L’existence ou la non-existence de Dieu n’est pas un problème dès lors que n’est pas défini le contenu du mot «Dieu», et il ne peut pas l’être, sauf éventuellement en négatif (théologie négative : ce que Dieu n’est pas). C’est dans cette zone de doute que se cache Dieu, puisqu’en définitive, quel que soit le préjugé de chacun, l’hypothèse de son existence n’est jamais qu’une façon de nommer une transcendance.

 

L’amour de Dieu, fait de fusion entre le monde et l’au-delà du monde, entre immanence et transcendance n’est pas radicalement différent de l’amour humain.

 

L’amour divin n’est abandon total dans le transcendant qu’à travers l’expérience mystique qui, par une profonde méditation - l’oraison -, permet à l’amant d’accéder sans intermédiaire à la connaissance de Dieu. Rousseau lui-même aspire à cette expérience : «Que d’hommes entre Dieu et moi !» regrette le Vicaire savoyard dans «L’Emile». Thérèse d’Avila et Jean de la Croix l’ont pratiquée, jusqu’à la mort pour ce dernier, sans pouvoir en établir un manuel de savoir-faire car les «choses de l’oraison» sont «bien obscures pour celui qui n’en a pas l’expérience».

 

Jean de la Croix ne peut que décrire l’oraison. Retrait total du monde et de soi- même et abandon dans les mains de Dieu. Sensibilité d’abord, puis raison, s’effacent dans une «nuit obscure» s’achevant en radieuse aurore. Même «prier vocalement» ou pratiquer quelques dévotions devient impossible pendant l’oraison.

 

L’expérience mystique est par définition incommunicable. Pour paraphraser Wittgenstein, la transcendance absolue ne peut être dite, elle se montre. L’Eglise catholique proposant une méthode pour «savoir faire oraison», assimilant celle-ci à une simple variété de la prière, en en déterminant les conditions matérielles et le déroulement, met de la lumière il faut l’obscurité, du rite où il faut de l’informulé. En vérité, bien qu’ignorant tout de l’oraison, Aragon en parle infiniment mieux lorsque, dans «Le Fou d’Elsa», il glorifie ainsi Jean de la Croix : 

«Jean de la Croix je te reconnais tu ressembles

A tous ceux pour qui le rite et le dogme étaient prisons

Et qui cherchèrent chemin droit vers Dieu laissant les lacets interminables de la raison

Jean de la Croix tu n’es que le nom chrétien de tous ceux qui se damnent d’amour».

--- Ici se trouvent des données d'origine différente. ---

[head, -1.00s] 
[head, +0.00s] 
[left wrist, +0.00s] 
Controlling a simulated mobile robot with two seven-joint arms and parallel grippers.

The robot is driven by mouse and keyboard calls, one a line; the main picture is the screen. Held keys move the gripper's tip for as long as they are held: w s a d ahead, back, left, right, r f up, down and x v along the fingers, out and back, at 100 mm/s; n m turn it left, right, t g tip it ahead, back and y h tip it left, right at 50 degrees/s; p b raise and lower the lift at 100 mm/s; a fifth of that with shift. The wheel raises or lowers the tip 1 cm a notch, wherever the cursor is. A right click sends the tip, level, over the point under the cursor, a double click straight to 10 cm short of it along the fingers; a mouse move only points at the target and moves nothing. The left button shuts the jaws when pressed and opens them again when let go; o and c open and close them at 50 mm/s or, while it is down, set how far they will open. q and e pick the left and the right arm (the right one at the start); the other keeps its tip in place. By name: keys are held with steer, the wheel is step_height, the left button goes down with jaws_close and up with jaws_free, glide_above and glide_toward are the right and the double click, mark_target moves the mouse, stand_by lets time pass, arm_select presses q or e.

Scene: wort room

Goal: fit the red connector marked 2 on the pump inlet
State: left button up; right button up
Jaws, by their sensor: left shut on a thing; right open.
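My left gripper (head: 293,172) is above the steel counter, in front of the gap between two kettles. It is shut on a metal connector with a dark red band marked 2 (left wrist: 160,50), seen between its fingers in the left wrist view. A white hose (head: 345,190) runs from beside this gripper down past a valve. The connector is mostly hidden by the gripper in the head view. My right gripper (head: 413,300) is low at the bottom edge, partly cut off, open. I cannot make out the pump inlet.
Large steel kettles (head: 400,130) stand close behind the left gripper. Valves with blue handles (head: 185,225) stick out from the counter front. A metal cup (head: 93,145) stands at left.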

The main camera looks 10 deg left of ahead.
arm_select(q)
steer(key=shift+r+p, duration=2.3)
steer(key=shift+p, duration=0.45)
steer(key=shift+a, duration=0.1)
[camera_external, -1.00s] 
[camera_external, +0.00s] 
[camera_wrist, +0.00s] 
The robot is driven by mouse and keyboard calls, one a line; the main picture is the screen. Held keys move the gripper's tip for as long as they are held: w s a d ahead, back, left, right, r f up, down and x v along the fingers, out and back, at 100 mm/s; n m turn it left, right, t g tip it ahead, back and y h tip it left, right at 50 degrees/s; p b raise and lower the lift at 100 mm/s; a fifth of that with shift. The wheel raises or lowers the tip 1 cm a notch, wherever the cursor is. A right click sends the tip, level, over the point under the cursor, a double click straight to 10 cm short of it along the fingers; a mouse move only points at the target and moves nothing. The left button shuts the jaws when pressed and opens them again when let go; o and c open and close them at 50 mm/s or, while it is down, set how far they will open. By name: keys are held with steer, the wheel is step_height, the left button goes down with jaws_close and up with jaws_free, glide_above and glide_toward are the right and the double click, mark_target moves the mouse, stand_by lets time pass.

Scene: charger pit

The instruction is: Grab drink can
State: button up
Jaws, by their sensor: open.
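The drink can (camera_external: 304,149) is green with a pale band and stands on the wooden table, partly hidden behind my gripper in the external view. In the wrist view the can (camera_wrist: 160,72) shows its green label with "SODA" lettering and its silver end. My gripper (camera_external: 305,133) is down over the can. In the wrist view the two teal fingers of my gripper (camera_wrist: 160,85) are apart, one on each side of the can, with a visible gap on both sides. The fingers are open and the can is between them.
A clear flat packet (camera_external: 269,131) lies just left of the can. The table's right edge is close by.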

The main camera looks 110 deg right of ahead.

Le mystique n’est pas du domaine de la compréhension mais de l’adoration, pas de la communion mais de l’extase ; oraison n’est pas raison, ni déraison, mais au-delà de la raison. Difficile d’être en oraison vingt-quatre heures sur vingt-quatre. Le reste du temps, le mystique utilise les ressources «normales» d’un être humain pour mettre en actes son amour de Dieu, sa foi en lui. L’indicible laisse place au logos, la transcendance absolue à une transcendance relative, celle qui passe un compromis avec l’immanence, avec le réel.